* [Written task]: Reproduce all of the material exactly as shown.

* [Data]:
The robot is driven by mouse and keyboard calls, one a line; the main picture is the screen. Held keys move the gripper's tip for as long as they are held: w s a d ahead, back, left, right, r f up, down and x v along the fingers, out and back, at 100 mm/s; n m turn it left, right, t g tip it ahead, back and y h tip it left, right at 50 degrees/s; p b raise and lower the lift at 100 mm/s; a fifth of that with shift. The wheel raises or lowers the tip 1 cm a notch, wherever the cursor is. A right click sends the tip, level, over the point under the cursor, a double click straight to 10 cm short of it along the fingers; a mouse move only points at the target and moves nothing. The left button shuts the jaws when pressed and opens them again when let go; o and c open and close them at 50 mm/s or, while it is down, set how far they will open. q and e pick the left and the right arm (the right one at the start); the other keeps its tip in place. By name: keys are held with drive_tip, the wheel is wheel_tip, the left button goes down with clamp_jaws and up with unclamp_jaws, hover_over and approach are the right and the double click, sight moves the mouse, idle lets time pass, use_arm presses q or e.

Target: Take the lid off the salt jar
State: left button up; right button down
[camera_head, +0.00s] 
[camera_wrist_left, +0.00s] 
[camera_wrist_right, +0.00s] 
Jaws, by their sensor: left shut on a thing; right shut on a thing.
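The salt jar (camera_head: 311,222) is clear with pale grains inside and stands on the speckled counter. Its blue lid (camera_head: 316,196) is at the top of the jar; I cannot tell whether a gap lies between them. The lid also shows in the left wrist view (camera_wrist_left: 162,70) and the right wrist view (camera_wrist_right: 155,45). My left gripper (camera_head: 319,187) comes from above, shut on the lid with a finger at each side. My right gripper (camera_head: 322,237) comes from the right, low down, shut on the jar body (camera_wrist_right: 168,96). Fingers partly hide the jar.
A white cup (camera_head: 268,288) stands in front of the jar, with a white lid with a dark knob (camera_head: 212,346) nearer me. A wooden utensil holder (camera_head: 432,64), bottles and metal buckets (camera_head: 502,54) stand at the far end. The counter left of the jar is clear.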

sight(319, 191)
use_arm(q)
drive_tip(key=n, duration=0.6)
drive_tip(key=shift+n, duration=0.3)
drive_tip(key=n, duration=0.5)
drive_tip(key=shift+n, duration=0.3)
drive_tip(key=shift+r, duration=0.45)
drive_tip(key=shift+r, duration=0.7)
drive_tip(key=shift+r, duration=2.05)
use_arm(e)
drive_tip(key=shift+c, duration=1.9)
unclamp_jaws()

* [Finished exercise]:
The robot is driven by mouse and keyboard calls, one a line; the main picture is the screen. Held keys move the gripper's tip for as long as they are held: w s a d ahead, back, left, right, r f up, down and x v along the fingers, out and back, at 100 mm/s; n m turn it left, right, t g tip it ahead, back and y h tip it left, right at 50 degrees/s; p b raise and lower the lift at 100 mm/s; a fifth of that with shift. The wheel raises or lowers the tip 1 cm a notch, wherever the cursor is. A right click sends the tip, level, over the point under the cursor, a double click straight to 10 cm short of it along the fingers; a mouse move only points at the target and moves nothing. The left button shuts the jaws when pressed and opens them again when let go; o and c open and close them at 50 mm/s or, while it is down, set how far they will open. q and e pick the left and the right arm (the right one at the start); the other keeps its tip in place. By name: keys are held with drive_tip, the wheel is wheel_tip, the left button goes down with clamp_jaws and up with unclamp_jaws, hover_over and approach are the right and the double click, sight moves the mouse, idle lets time pass, use_arm presses q or e.

Target: Take the lid off the salt jar
State: left button up; right button down
[camera_head, +0.00s] 
[camera_wrist_left, +0.00s] 
[camera_wrist_right, +0.00s] 
Jaws, by their sensor: left shut on a thing; right shut on a thing.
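The salt jar (camera_head: 311,222) is clear with pale grains inside and stands on the speckled counter. Its blue lid (camera_head: 316,196) is at the top of the jar; I cannot tell whether a gap lies between them. The lid also shows in the left wrist view (camera_wrist_left: 162,70) and the right wrist view (camera_wrist_right: 155,45). My left gripper (camera_head: 319,187) comes from above, shut on the lid with a finger at each side. My right gripper (camera_head: 322,237) comes from the right, low down, shut on the jar body (camera_wrist_right: 168,96). Fingers partly hide the jar.
A white cup (camera_head: 268,288) stands in front of the jar, with a white lid with a dark knob (camera_head: 212,346) nearer me. A wooden utensil holder (camera_head: 432,64), bottles and metal buckets (camera_head: 502,54) stand at the far end. The counter left of the jar is clear.

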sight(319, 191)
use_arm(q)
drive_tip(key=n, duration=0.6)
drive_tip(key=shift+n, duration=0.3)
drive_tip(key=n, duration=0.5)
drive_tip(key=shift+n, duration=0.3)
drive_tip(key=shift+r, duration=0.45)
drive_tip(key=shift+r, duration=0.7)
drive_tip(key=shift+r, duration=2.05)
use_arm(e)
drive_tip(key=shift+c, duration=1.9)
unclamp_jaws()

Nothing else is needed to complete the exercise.